Set exercise » Without changing a character, return the entries, but not the images they hold.

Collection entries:
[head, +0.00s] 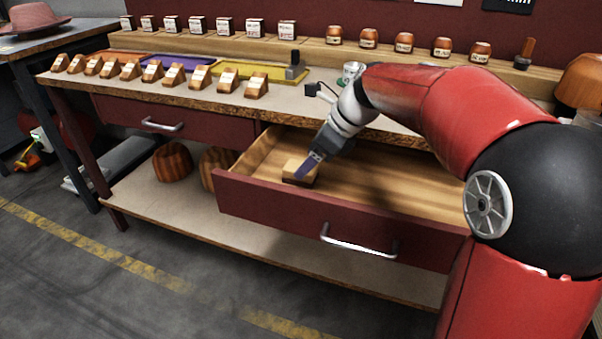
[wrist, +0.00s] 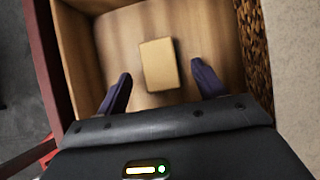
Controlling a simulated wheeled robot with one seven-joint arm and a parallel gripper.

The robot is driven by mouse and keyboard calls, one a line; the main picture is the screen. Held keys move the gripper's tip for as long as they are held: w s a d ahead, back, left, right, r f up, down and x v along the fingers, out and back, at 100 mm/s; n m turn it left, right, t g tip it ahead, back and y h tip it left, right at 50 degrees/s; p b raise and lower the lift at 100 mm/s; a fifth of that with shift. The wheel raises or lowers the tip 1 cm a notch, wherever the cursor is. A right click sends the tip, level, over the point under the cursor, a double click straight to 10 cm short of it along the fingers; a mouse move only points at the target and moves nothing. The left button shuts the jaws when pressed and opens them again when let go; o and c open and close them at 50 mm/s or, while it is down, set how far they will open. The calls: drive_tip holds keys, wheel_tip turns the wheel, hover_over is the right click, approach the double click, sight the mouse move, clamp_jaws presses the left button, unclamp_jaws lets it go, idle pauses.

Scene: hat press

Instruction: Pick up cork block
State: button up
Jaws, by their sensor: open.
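The cork block (head: 300,168) is a small tan block lying in the left part of the open drawer (head: 300,208). In the wrist view the cork block (wrist: 159,64) lies on the drawer floor, ahead of and between the two fingers. My gripper (head: 306,167) reaches down into the drawer at the block, and one finger covers part of it in the head view. In the wrist view my gripper (wrist: 162,84) is open, with a gap visible between each dark finger and the block. Nothing is held.
The drawer walls stand close around my gripper on the left. The workbench top (head: 330,110) overhangs the drawer's back, with several wooden wedge blocks along it. The drawer's right part looks empty. Round wooden forms (head: 172,162) stand on the lower shelf.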

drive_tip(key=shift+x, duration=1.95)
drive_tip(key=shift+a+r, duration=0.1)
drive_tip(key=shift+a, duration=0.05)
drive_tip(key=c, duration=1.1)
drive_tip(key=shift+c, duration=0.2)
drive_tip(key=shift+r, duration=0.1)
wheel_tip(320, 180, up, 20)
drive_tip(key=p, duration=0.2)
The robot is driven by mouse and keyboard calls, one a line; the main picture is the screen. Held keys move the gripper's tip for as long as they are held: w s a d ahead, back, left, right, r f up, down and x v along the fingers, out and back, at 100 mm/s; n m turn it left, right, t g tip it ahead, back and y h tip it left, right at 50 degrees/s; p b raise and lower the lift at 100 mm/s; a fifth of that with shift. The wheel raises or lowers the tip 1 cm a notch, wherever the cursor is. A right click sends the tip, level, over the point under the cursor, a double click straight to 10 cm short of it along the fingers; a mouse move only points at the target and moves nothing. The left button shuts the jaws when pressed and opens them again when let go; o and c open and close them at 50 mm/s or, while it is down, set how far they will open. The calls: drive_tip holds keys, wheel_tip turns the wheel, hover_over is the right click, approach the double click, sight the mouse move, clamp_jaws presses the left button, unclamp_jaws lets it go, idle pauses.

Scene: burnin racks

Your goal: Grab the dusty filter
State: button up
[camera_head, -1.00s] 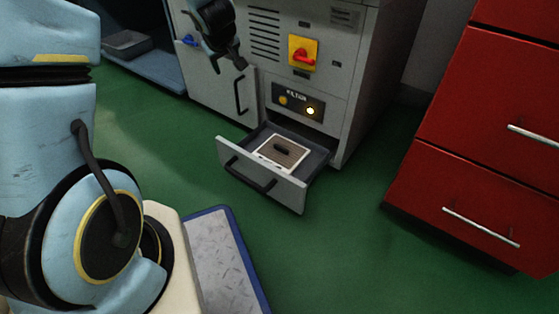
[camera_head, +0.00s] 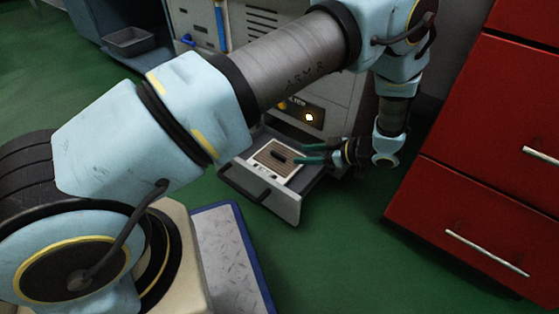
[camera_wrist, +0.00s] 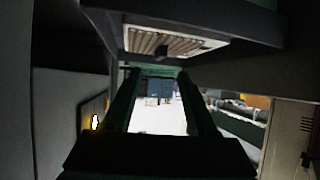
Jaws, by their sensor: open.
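The filter (camera_head: 267,164) lies flat in the open drawer (camera_head: 288,205). It is a square with a pale frame, a brown ribbed face and a black handle (camera_head: 281,154) on top. My gripper (camera_head: 300,154) is open, its green fingers pointing left at the handle from the drawer's right side. In the wrist view the filter (camera_wrist: 190,44) shows at the top, with its handle just beyond the fingertips (camera_wrist: 157,72). The handle appears close to the fingers, but I cannot tell whether it lies between them. Nothing is held.
The grey cabinet (camera_head: 348,95) with a lit lamp (camera_head: 309,117) stands behind the drawer. A red drawer cabinet (camera_head: 470,190) stands to the right. A blue-edged plate (camera_head: 228,255) lies in front on the green floor. A grey tray (camera_head: 130,40) sits at the back left.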

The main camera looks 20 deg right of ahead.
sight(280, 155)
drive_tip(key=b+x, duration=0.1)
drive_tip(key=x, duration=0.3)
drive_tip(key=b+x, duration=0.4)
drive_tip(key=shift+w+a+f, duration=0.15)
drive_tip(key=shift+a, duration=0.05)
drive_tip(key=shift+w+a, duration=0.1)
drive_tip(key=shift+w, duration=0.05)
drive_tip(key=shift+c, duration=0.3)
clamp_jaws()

Solved exercise »
[head, +0.00s] 
[wrist, +0.00s] 
Controlling a simulated wheeled robot with one seven-joint arm and a parallel gripper.

The robot is driven by mouse and keyboard calls, one a line; the main picture is the screen. Held keys move the gripper's tip for as long as they are held: w s a d ahead, back, left, right, r f up, down and x v along the fingers, out and back, at 100 mm/s; n m turn it left, right, t g tip it ahead, back and y h tip it left, right at 50 degrees/s; p b raise and lower the lift at 100 mm/s; a fifth of that with shift. The wheel raises or lowers the tip 1 cm a notch, wherever the cursor is. A right click sends the tip, level, over the point under the cursor, a double click straight to 10 cm short of it along the fingers; a mouse move only points at the target and moves nothing. The left button shuts the jaws when pressed and opens them again when let go; o and c open and close them at 50 mm/s or, while it is down, set how far they will open. The calls: drive_tip holds keys, wheel_tip turns the wheel, hover_over is the right click, approach the double click, sight the mouse move, clamp_jaws presses the left button, unclamp_jaws lets it go, idle pauses.

Scene: hat press

Instruction: Pick up cork block
State: button up
Jaws, by their sensor: open.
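The cork block (head: 300,168) is a small tan block lying in the left part of the open drawer (head: 300,208). In the wrist view the cork block (wrist: 159,64) lies on the drawer floor, ahead of and between the two fingers. My gripper (head: 306,167) reaches down into the drawer at the block, and one finger covers part of it in the head view. In the wrist view my gripper (wrist: 162,84) is open, with a gap visible between each dark finger and the block. Nothing is held.
The drawer walls stand close around my gripper on the left. The workbench top (head: 330,110) overhangs the drawer's back, with several wooden wedge blocks along it. The drawer's right part looks empty. Round wooden forms (head: 172,162) stand on the lower shelf.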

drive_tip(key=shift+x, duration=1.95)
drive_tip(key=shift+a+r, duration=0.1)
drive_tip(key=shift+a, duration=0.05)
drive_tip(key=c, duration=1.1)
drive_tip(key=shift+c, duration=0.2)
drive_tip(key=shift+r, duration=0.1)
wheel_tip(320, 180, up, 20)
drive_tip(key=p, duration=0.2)
The robot is driven by mouse and keyboard calls, one a line; the main picture is the screen. Held keys move the gripper's tip for as long as they are held: w s a d ahead, back, left, right, r f up, down and x v along the fingers, out and back, at 100 mm/s; n m turn it left, right, t g tip it ahead, back and y h tip it left, right at 50 degrees/s; p b raise and lower the lift at 100 mm/s; a fifth of that with shift. The wheel raises or lowers the tip 1 cm a notch, wherever the cursor is. A right click sends the tip, level, over the point under the cursor, a double click straight to 10 cm short of it along the fingers; a mouse move only points at the target and moves nothing. The left button shuts the jaws when pressed and opens them again when let go; o and c open and close them at 50 mm/s or, while it is down, set how far they will open. The calls: drive_tip holds keys, wheel_tip turns the wheel, hover_over is the right click, approach the double click, sight the mouse move, clamp_jaws presses the left button, unclamp_jaws lets it go, idle pauses.

Scene: burnin racks

Your goal: Grab the dusty filter
State: button up
[camera_head, -1.00s] 
[camera_head, +0.00s] 
[camera_wrist, +0.00s] 
Jaws, by their sensor: open.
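The filter (camera_head: 267,164) lies flat in the open drawer (camera_head: 288,205). It is a square with a pale frame, a brown ribbed face and a black handle (camera_head: 281,154) on top. My gripper (camera_head: 300,154) is open, its green fingers pointing left at the handle from the drawer's right side. In the wrist view the filter (camera_wrist: 190,44) shows at the top, with its handle just beyond the fingertips (camera_wrist: 157,72). The handle appears close to the fingers, but I cannot tell whether it lies between them. Nothing is held.
The grey cabinet (camera_head: 348,95) with a lit lamp (camera_head: 309,117) stands behind the drawer. A red drawer cabinet (camera_head: 470,190) stands to the right. A blue-edged plate (camera_head: 228,255) lies in front on the green floor. A grey tray (camera_head: 130,40) sits at the back left.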

The main camera looks 20 deg right of ahead.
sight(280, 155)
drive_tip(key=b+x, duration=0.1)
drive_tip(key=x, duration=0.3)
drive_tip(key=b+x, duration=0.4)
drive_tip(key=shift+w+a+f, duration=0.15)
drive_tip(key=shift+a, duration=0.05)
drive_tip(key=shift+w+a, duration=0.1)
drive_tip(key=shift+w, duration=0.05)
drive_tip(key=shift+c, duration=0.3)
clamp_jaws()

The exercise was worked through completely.